Figure 15: Circularizing Linear Polarization with a λ/4 Waveplate
Optical Isolation with a Linear Polarizer
A linear polarizer plus a λ/4 waveplate creates an optical isolation system where light polarized by the linear polarizer passes through the λ/4 waveplate without attenuation but is transformed to circular polarization. If reflected from a mirror, the circularly polarized light encounters the waveplate again and is returned to linear polarization, but rotated 90° (Figure 16). Note: Two passes of a λ/4 are equivalent to one pass of a λ/2. The reoriented light is rejected by the linear polarizer. This system uses a double pass technique to remove feedback.
Figure 16: Rotating Linear Polarization with a λ/2 Waveplate
Optical Isolation with a Beamsplitter: Efficient Routing
A polarizing beamsplitter can be substituted for the linear polarizer in the optical isolation application example from Figure 16. This redirects the returning light into an alternate path without attenuation (Figure 17). By contrast, double pass through a non-polarizing beamsplitter only returns a theoretical maximum of 25% into the desired path and 25% into the other path.
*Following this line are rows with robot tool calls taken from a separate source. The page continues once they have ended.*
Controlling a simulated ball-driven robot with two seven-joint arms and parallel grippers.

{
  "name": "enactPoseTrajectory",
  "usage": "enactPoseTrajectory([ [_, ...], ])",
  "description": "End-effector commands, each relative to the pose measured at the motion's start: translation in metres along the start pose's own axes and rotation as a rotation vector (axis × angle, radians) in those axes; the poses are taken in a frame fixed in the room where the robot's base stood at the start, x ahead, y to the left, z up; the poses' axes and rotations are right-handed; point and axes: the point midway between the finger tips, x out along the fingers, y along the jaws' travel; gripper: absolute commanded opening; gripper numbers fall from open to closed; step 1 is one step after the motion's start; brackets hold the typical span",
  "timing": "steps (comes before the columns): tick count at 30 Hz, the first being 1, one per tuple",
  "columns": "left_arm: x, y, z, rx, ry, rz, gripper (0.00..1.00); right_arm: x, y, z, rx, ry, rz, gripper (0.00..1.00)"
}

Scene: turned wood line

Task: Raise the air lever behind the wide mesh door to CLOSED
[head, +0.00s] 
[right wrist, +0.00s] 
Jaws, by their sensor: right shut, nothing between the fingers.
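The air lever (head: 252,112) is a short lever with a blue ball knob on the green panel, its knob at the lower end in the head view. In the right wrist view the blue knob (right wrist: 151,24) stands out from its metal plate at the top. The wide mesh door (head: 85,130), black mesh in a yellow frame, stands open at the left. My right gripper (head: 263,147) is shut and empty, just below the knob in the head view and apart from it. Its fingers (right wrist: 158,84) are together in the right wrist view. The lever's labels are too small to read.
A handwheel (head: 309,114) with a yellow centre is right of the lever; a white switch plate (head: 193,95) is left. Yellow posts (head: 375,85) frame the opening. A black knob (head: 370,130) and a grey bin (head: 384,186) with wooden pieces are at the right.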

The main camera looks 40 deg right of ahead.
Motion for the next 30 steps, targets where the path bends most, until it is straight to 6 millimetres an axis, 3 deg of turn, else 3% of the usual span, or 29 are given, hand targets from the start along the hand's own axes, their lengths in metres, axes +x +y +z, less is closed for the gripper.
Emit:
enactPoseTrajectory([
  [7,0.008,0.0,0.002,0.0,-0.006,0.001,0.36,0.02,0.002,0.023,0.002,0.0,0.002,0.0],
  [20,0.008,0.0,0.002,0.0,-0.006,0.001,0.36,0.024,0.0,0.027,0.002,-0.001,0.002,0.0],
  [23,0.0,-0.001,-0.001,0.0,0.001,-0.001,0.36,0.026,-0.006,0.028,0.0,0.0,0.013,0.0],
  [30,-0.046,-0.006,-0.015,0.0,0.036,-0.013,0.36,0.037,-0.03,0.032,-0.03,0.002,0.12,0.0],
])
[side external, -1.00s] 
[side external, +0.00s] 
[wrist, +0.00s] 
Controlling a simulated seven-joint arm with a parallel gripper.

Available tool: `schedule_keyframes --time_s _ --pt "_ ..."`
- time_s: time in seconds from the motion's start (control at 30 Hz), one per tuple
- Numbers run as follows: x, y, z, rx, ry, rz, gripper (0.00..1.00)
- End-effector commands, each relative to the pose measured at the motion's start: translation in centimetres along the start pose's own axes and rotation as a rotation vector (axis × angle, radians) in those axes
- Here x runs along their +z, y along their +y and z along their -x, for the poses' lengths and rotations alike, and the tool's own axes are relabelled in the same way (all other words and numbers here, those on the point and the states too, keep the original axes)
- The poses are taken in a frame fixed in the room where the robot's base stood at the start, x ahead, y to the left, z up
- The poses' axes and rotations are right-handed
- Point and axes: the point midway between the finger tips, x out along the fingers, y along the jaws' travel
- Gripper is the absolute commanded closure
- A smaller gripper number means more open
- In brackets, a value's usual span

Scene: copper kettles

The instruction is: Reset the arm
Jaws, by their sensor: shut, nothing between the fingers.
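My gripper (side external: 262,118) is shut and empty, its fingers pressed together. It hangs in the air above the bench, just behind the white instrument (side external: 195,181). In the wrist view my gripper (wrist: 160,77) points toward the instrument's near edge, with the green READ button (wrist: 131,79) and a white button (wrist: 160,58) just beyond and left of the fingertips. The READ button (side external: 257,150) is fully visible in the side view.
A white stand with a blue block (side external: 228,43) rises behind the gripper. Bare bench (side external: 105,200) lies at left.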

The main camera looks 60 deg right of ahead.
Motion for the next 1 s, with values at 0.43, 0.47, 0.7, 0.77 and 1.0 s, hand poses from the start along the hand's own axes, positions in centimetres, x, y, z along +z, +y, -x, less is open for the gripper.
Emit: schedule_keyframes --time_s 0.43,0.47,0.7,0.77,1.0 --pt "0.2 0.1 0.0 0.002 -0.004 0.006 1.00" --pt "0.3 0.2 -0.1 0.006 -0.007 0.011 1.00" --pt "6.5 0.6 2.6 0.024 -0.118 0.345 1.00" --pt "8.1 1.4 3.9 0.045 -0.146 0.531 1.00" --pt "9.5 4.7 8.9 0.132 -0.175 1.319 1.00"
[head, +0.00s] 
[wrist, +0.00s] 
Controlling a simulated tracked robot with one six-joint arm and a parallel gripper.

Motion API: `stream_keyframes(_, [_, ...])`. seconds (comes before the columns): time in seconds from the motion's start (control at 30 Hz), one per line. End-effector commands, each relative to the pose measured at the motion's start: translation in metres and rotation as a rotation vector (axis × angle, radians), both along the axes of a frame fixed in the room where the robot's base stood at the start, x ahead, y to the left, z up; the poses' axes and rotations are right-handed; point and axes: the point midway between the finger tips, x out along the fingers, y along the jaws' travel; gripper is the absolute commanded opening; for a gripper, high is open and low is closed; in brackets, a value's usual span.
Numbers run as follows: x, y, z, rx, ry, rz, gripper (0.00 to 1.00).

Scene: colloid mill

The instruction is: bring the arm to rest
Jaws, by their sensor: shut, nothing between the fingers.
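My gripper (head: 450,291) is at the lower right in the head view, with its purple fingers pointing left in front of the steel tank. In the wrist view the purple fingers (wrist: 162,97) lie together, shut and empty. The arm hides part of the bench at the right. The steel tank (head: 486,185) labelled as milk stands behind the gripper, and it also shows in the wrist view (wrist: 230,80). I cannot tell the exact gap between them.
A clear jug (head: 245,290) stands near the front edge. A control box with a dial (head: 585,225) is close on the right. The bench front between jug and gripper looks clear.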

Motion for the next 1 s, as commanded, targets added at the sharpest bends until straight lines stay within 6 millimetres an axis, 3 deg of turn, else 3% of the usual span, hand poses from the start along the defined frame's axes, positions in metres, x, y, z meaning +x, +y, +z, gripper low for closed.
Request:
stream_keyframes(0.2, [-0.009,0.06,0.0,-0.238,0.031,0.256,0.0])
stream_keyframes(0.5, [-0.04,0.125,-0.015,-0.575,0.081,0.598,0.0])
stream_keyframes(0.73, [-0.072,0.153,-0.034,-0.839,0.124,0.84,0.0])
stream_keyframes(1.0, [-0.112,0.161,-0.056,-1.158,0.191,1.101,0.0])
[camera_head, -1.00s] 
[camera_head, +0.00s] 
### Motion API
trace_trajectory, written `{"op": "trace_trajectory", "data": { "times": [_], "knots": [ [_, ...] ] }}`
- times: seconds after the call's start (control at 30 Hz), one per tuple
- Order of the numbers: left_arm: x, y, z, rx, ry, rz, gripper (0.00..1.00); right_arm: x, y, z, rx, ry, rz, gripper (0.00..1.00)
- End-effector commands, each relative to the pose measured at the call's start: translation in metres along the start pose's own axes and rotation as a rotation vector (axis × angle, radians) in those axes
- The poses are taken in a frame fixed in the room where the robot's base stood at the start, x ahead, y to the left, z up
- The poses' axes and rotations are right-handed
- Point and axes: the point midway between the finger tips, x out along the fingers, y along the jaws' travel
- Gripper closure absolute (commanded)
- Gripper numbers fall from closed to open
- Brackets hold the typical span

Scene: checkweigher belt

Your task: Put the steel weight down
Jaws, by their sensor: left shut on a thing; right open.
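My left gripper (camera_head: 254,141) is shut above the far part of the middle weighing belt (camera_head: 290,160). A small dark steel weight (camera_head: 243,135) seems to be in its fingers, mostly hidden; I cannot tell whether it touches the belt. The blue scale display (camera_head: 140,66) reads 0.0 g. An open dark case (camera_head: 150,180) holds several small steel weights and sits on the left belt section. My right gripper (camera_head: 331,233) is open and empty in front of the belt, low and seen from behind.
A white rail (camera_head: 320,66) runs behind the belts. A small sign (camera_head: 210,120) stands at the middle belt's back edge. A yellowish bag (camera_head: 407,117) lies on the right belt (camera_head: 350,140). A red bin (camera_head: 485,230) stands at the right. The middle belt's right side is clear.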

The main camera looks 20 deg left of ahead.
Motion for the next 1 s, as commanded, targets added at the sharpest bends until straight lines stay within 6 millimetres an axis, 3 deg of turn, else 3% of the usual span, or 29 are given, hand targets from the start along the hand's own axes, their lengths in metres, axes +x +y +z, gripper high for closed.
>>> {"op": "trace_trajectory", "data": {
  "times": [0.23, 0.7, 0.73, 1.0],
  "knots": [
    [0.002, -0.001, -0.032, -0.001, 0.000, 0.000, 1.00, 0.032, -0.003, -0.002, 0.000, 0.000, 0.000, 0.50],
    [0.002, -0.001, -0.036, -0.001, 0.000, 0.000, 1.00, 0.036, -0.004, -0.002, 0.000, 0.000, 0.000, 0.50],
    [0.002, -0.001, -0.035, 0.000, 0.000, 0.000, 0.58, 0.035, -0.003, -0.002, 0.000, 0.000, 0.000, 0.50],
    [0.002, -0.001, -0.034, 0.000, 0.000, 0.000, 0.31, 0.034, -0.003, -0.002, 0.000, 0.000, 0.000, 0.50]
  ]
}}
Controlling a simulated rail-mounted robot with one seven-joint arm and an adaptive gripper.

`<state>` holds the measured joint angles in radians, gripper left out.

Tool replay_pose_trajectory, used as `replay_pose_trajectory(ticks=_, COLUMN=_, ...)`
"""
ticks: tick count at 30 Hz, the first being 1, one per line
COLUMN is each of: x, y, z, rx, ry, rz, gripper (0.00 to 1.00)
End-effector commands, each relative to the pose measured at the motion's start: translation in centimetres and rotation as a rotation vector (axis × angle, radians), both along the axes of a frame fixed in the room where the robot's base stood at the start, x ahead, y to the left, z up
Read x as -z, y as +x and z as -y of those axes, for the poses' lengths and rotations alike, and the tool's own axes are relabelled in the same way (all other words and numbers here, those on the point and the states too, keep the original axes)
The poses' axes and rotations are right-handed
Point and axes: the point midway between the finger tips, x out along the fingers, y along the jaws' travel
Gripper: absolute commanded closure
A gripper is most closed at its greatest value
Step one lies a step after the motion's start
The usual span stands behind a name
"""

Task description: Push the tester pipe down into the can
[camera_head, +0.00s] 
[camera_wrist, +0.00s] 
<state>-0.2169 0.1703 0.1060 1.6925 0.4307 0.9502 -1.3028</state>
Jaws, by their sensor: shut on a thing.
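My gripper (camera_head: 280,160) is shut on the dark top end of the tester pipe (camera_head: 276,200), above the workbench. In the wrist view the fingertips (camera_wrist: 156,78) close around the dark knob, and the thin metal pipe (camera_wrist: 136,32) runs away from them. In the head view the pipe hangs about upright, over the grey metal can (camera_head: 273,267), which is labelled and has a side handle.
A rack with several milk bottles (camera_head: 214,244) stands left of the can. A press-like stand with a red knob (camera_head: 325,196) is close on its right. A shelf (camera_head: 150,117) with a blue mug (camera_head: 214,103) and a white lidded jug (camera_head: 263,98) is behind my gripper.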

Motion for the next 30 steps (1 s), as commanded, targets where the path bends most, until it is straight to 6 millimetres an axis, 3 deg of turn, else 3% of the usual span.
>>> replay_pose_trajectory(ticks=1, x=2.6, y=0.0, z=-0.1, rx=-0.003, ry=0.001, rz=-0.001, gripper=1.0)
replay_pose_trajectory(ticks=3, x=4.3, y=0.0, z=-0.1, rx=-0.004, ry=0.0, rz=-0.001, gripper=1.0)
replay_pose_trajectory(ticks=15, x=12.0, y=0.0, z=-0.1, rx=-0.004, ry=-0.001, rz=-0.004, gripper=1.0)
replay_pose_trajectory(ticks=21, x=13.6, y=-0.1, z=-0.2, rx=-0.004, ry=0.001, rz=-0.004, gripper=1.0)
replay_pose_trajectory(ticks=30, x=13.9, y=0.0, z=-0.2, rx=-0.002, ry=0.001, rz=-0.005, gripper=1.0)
Figure 17: Polarizing Beamsplitter and λ/4 Waveplate System Illustrating Optical Isolation
Waveplates are ideal for controlling and analyzing the polarization state of light. They are offered in three main types – zero order, multiple order, and achromatic – each containing unique benefits depending upon the application at hand. A strong understanding of key terminologies and fabrication methods helps in choosing the right waveplate, no matter how simple or complex the optical system.